### [YOUR OBJECTIVE]
Copy each record exactly as it reads, leaving out any pictures it holds.

### [GIVEN DATA]
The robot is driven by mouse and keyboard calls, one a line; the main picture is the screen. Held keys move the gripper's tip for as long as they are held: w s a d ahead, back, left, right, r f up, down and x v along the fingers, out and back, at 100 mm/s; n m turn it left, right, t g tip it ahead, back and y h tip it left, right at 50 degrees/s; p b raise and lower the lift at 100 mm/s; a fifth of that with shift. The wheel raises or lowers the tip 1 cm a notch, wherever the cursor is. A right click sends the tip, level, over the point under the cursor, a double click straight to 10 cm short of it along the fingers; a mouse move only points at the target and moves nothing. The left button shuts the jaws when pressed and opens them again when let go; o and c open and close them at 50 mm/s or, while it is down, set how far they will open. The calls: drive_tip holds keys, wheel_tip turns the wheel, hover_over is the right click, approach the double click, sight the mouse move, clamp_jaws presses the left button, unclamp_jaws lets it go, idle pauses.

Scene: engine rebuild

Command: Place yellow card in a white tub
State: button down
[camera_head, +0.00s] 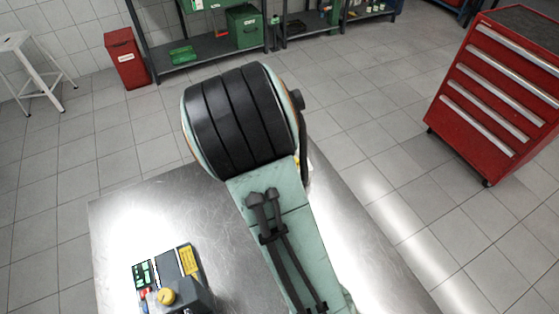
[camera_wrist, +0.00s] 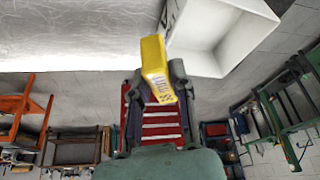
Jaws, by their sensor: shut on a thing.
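A yellow card (camera_wrist: 155,67) with dark printing is held between the two fingers of my gripper (camera_wrist: 156,80) in the wrist view. My gripper is shut on it, and its far end sticks out past the fingertips. A white tub (camera_wrist: 215,35) with an open, box-like inside is at the upper right of the wrist view. In the picture the card's far end lies close beside the tub's left wall; I cannot tell whether they touch. In the head view my arm hides the tub and most of my gripper.
A metal table (camera_head: 140,205) carries a control box (camera_head: 175,280) with a yellow knob at the lower left. A red drawer cabinet (camera_head: 495,90) stands on the floor at right. Shelves (camera_head: 215,45), a red bin (camera_head: 126,58) and a white stool (camera_head: 30,65) are at the back.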

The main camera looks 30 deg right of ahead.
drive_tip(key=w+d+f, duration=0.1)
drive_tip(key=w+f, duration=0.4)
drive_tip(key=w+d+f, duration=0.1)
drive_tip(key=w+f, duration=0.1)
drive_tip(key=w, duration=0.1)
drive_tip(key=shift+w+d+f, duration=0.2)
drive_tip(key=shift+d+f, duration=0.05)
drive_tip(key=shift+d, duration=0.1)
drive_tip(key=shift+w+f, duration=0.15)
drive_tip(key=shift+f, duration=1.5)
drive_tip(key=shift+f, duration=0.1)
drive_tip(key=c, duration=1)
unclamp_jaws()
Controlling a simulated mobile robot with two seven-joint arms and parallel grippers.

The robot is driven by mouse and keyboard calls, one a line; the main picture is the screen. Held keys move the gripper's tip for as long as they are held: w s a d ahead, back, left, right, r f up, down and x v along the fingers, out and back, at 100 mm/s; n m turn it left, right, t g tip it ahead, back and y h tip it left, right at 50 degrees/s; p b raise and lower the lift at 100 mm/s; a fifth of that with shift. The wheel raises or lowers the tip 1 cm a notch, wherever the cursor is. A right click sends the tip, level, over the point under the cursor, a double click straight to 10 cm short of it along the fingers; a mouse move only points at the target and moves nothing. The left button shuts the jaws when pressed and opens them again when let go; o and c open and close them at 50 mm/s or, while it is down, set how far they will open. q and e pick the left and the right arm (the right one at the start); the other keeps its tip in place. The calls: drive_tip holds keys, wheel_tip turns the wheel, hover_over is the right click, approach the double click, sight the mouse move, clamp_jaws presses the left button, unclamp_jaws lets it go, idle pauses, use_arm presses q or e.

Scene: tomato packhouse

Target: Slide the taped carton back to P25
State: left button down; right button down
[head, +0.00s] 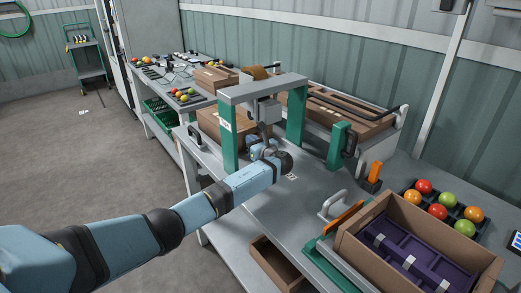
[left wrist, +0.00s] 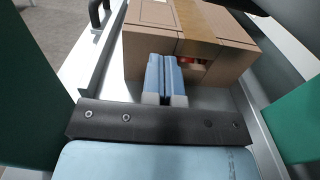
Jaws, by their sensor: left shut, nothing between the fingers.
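The taped carton (head: 218,122) is a brown box on the bench behind the taping arch in the head view. In the left wrist view the carton (left wrist: 150,40) shows a tape strip over its top and down its near face. A dark opening in that face shows something red. My left gripper (head: 257,150) is under the arch. Its blue fingers (left wrist: 166,62) are shut and empty, pointing at the carton's near face; I cannot tell whether they touch it. My right gripper is out of view. No P25 marking is readable.
The grey arch (head: 262,88) stands on green posts around my left wrist. A printed label (head: 292,177) lies on the bench. An open carton (head: 345,238) with a purple insert and a tray of tomatoes (head: 447,198) stand front right. Another bench (head: 150,87) holds more tomatoes behind.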

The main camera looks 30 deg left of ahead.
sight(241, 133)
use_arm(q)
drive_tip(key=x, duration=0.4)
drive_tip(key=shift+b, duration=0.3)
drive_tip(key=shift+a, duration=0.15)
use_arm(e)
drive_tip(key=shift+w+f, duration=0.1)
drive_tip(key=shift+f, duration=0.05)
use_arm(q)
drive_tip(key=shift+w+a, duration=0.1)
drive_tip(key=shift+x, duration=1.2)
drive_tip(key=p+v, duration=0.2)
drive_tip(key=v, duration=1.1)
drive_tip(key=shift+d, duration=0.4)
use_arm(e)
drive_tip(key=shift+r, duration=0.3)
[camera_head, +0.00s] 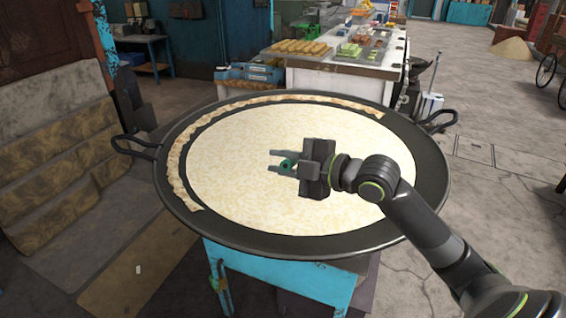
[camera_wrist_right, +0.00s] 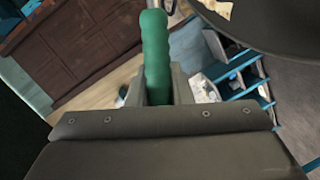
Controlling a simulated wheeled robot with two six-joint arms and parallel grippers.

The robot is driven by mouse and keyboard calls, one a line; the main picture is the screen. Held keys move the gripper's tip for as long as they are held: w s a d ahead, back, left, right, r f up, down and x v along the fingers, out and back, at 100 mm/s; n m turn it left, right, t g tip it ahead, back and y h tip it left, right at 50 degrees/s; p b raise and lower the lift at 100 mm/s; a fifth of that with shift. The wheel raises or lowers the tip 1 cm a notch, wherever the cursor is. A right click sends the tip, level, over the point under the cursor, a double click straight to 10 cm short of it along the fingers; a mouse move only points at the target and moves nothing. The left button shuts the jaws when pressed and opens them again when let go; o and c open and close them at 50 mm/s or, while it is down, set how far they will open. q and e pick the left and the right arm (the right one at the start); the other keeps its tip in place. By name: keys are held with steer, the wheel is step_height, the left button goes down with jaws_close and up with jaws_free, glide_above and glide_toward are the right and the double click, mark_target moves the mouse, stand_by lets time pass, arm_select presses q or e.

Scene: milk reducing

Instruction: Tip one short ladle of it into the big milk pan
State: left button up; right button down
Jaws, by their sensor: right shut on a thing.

### [OUTPUT OF THE EXERCISE]
The robot is driven by mouse and keyboard calls, one a line; the main picture is the screen. Held keys move the gripper's tip for as long as they are held: w s a d ahead, back, left, right, r f up, down and x v along the fingers, out and back, at 100 mm/s; n m turn it left, right, t g tip it ahead, back and y h tip it left, right at 50 degrees/s; p b raise and lower the lift at 100 mm/s; a fifth of that with shift. The wheel raises or lowers the tip 1 cm a notch, wherever the cursor is. A right click sends the tip, level, over the point under the cursor, a double click straight to 10 cm short of it along the fingers; a mouse move only points at the target and moves nothing. The left button shuts the jaws when pressed and opens them again when let go; o and c open and close them at 50 mm/s or, while it is down, set how far they will open. The calls: drive_tip holds keys, wheel_tip turns the wheel, hover_over is the right click, approach the double click, sight the mouse move, clamp_jaws presses the left button, unclamp_jaws lets it go, idle pauses.

Scene: engine rebuild

Command: Place yellow card in a white tub
State: button down
[camera_head, +0.00s] 
[camera_wrist, +0.00s] 
Jaws, by their sensor: shut on a thing.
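A yellow card (camera_wrist: 155,67) with dark printing is held between the two fingers of my gripper (camera_wrist: 156,80) in the wrist view. My gripper is shut on it, and its far end sticks out past the fingertips. A white tub (camera_wrist: 215,35) with an open, box-like inside is at the upper right of the wrist view. In the picture the card's far end lies close beside the tub's left wall; I cannot tell whether they touch. In the head view my arm hides the tub and most of my gripper.
A metal table (camera_head: 140,205) carries a control box (camera_head: 175,280) with a yellow knob at the lower left. A red drawer cabinet (camera_head: 495,90) stands on the floor at right. Shelves (camera_head: 215,45), a red bin (camera_head: 126,58) and a white stool (camera_head: 30,65) are at the back.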

The main camera looks 30 deg right of ahead.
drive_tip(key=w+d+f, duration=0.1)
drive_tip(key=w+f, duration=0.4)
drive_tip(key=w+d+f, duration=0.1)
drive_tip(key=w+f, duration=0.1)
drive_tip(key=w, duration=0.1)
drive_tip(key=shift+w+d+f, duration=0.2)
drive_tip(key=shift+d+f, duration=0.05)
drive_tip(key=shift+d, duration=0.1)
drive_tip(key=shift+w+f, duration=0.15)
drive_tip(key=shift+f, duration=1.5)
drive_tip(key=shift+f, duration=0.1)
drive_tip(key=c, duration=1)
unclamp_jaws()
Controlling a simulated mobile robot with two seven-joint arms and parallel grippers.

The robot is driven by mouse and keyboard calls, one a line; the main picture is the screen. Held keys move the gripper's tip for as long as they are held: w s a d ahead, back, left, right, r f up, down and x v along the fingers, out and back, at 100 mm/s; n m turn it left, right, t g tip it ahead, back and y h tip it left, right at 50 degrees/s; p b raise and lower the lift at 100 mm/s; a fifth of that with shift. The wheel raises or lowers the tip 1 cm a notch, wherever the cursor is. A right click sends the tip, level, over the point under the cursor, a double click straight to 10 cm short of it along the fingers; a mouse move only points at the target and moves nothing. The left button shuts the jaws when pressed and opens them again when let go; o and c open and close them at 50 mm/s or, while it is down, set how far they will open. q and e pick the left and the right arm (the right one at the start); the other keeps its tip in place. The calls: drive_tip holds keys, wheel_tip turns the wheel, hover_over is the right click, approach the double click, sight the mouse move, clamp_jaws presses the left button, unclamp_jaws lets it go, idle pauses, use_arm presses q or e.

Scene: tomato packhouse

Target: Slide the taped carton back to P25
State: left button down; right button down
[head, +0.00s] 
[left wrist, +0.00s] 
Jaws, by their sensor: left shut, nothing between the fingers.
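The taped carton (head: 218,122) is a brown box on the bench behind the taping arch in the head view. In the left wrist view the carton (left wrist: 150,40) shows a tape strip over its top and down its near face. A dark opening in that face shows something red. My left gripper (head: 257,150) is under the arch. Its blue fingers (left wrist: 166,62) are shut and empty, pointing at the carton's near face; I cannot tell whether they touch it. My right gripper is out of view. No P25 marking is readable.
The grey arch (head: 262,88) stands on green posts around my left wrist. A printed label (head: 292,177) lies on the bench. An open carton (head: 345,238) with a purple insert and a tray of tomatoes (head: 447,198) stand front right. Another bench (head: 150,87) holds more tomatoes behind.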

The main camera looks 30 deg left of ahead.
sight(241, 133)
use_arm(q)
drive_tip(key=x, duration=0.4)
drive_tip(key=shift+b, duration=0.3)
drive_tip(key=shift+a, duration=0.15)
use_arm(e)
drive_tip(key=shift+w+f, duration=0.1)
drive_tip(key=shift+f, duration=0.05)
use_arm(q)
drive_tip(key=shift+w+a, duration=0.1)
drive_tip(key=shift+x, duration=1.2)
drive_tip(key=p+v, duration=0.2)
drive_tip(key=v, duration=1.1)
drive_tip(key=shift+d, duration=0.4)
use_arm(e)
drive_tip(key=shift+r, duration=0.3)
[camera_head, +0.00s] 
[camera_wrist_right, +0.00s] 
Controlling a simulated wheeled robot with two six-joint arms and parallel grippers.

The robot is driven by mouse and keyboard calls, one a line; the main picture is the screen. Held keys move the gripper's tip for as long as they are held: w s a d ahead, back, left, right, r f up, down and x v along the fingers, out and back, at 100 mm/s; n m turn it left, right, t g tip it ahead, back and y h tip it left, right at 50 degrees/s; p b raise and lower the lift at 100 mm/s; a fifth of that with shift. The wheel raises or lowers the tip 1 cm a notch, wherever the cursor is. A right click sends the tip, level, over the point under the cursor, a double click straight to 10 cm short of it along the fingers; a mouse move only points at the target and moves nothing. The left button shuts the jaws when pressed and opens them again when let go; o and c open and close them at 50 mm/s or, while it is down, set how far they will open. q and e pick the left and the right arm (the right one at the start); the other keeps its tip in place. By name: keys are held with steer, the wheel is step_height, the left button goes down with jaws_close and up with jaws_free, glide_above and glide_toward are the right and the double click, mark_target moves the mouse, stand_by lets time pass, arm_select presses q or e.

Scene: milk reducing

Instruction: Tip one short ladle of it into the big milk pan
State: left button up; right button down
Jaws, by their sensor: right shut on a thing.

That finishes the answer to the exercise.